I read all the time through my early 20s, but at some point later in my 20s, I stopped making it a priority. My grandmother still asked me what I was reading, and I made up excuses. All of them were variations on “I’m too busy.”

When I told her I didn’t have time to read, she would simply say this: “20 minutes, every day.”

Twenty was her magic number of minutes for forming a habit. It’s long enough to get into a book, but short enough that it’s doable. Pretty much anyone can find 20 minutes to spare; it’s pocket change. Wake up a little earlier, stay up a little later, take a lunch break, watch less TV at night.

I wish I had taken her advice at the time, but I spent four or five years in cycles of reading kicks and dry spells. I slowly realized that I felt more rested and fulfilled during my reading kicks. So just last year, I committed to 20 minutes every day.

Now I read every weeknight before bed, and in the morning on weekends. Sometimes I fall asleep too early, but most nights, 20 minutes turns into 30 minutes, or 40, or an hour. On Saturdays and Sundays my morning reading time sprawls into the afternoon. Being under a blanket reading a book makes me happy and gives me energy. It’s the perfect kind of alone time for me.

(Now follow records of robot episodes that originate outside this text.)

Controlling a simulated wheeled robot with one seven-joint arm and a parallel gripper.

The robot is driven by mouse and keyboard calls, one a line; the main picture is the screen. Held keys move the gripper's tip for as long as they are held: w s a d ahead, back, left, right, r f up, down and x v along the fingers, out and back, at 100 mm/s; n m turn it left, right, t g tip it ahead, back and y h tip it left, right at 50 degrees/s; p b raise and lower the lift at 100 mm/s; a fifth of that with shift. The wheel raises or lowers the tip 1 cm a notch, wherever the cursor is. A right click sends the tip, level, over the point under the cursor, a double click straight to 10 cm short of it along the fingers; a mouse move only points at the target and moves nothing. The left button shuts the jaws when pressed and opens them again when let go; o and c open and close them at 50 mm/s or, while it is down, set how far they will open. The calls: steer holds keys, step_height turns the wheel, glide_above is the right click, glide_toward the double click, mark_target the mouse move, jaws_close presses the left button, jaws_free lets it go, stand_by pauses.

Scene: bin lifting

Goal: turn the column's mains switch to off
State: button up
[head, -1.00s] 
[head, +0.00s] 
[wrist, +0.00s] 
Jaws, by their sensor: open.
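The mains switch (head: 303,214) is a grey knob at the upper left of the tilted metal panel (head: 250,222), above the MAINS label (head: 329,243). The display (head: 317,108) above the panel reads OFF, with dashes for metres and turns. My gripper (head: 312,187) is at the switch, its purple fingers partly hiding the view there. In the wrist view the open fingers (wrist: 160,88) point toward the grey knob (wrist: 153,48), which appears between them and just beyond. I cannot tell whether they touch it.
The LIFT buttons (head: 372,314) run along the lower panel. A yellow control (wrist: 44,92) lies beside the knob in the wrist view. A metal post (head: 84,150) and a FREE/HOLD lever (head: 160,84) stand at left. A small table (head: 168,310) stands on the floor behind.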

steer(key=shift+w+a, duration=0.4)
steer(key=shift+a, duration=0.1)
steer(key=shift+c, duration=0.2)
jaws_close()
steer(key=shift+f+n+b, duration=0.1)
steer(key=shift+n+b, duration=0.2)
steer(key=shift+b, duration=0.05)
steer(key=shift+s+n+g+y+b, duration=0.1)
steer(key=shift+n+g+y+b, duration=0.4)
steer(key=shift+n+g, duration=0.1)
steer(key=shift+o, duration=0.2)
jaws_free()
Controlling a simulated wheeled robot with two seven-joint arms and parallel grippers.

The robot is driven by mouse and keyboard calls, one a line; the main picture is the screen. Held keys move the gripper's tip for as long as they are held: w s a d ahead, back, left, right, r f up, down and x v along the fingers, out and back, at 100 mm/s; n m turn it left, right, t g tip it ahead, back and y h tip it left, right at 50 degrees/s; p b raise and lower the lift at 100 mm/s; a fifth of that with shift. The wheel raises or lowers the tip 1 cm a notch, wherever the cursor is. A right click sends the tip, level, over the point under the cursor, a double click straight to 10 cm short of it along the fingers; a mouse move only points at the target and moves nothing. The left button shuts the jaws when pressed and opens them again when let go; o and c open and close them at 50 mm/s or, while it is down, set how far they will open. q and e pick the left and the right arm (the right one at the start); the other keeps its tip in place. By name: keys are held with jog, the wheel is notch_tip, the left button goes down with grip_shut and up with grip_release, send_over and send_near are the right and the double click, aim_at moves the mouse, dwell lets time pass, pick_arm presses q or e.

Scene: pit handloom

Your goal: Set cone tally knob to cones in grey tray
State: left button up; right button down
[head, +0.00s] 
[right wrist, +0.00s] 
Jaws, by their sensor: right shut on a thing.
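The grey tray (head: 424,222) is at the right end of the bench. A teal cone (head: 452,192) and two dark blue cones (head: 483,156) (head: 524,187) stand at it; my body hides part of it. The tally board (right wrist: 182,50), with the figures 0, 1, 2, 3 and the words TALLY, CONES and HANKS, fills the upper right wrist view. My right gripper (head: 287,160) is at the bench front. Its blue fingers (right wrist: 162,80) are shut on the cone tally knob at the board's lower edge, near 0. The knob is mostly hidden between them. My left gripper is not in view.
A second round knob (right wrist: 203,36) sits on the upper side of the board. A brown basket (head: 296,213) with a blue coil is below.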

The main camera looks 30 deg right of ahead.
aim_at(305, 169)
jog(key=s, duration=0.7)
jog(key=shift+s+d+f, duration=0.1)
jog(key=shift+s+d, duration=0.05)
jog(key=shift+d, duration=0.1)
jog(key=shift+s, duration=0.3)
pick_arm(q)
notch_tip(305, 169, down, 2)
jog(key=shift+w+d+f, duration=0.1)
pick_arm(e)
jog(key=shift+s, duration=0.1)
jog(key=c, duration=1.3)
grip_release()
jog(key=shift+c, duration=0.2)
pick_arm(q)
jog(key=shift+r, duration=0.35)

Self-mandated daily reading has come with a lot of positive side effects. Since I read more books now, I put less pressure on my selections. I read what I want. If I don’t like what I’m reading, I’ll have another chance tomorrow. This little freedom has led me to books I wouldn’t have picked up otherwise. I also have more things to share with people now. Books make great conversation starters. I’ve had pop-up book clubs with friends when we discovered we had all read the same thing. I’ve had long conversations with my sister, who lives across the country, but we read the same books.

All those gifts from just 20 minutes a day!

I think the 20 minute rule would work for forming other habits too: writing, cooking, yoga, painting. If you’re struggling to find the time to do something you want to do, I encourage you to start with just a few minutes every day.

There is never enough time. But there is always enough time.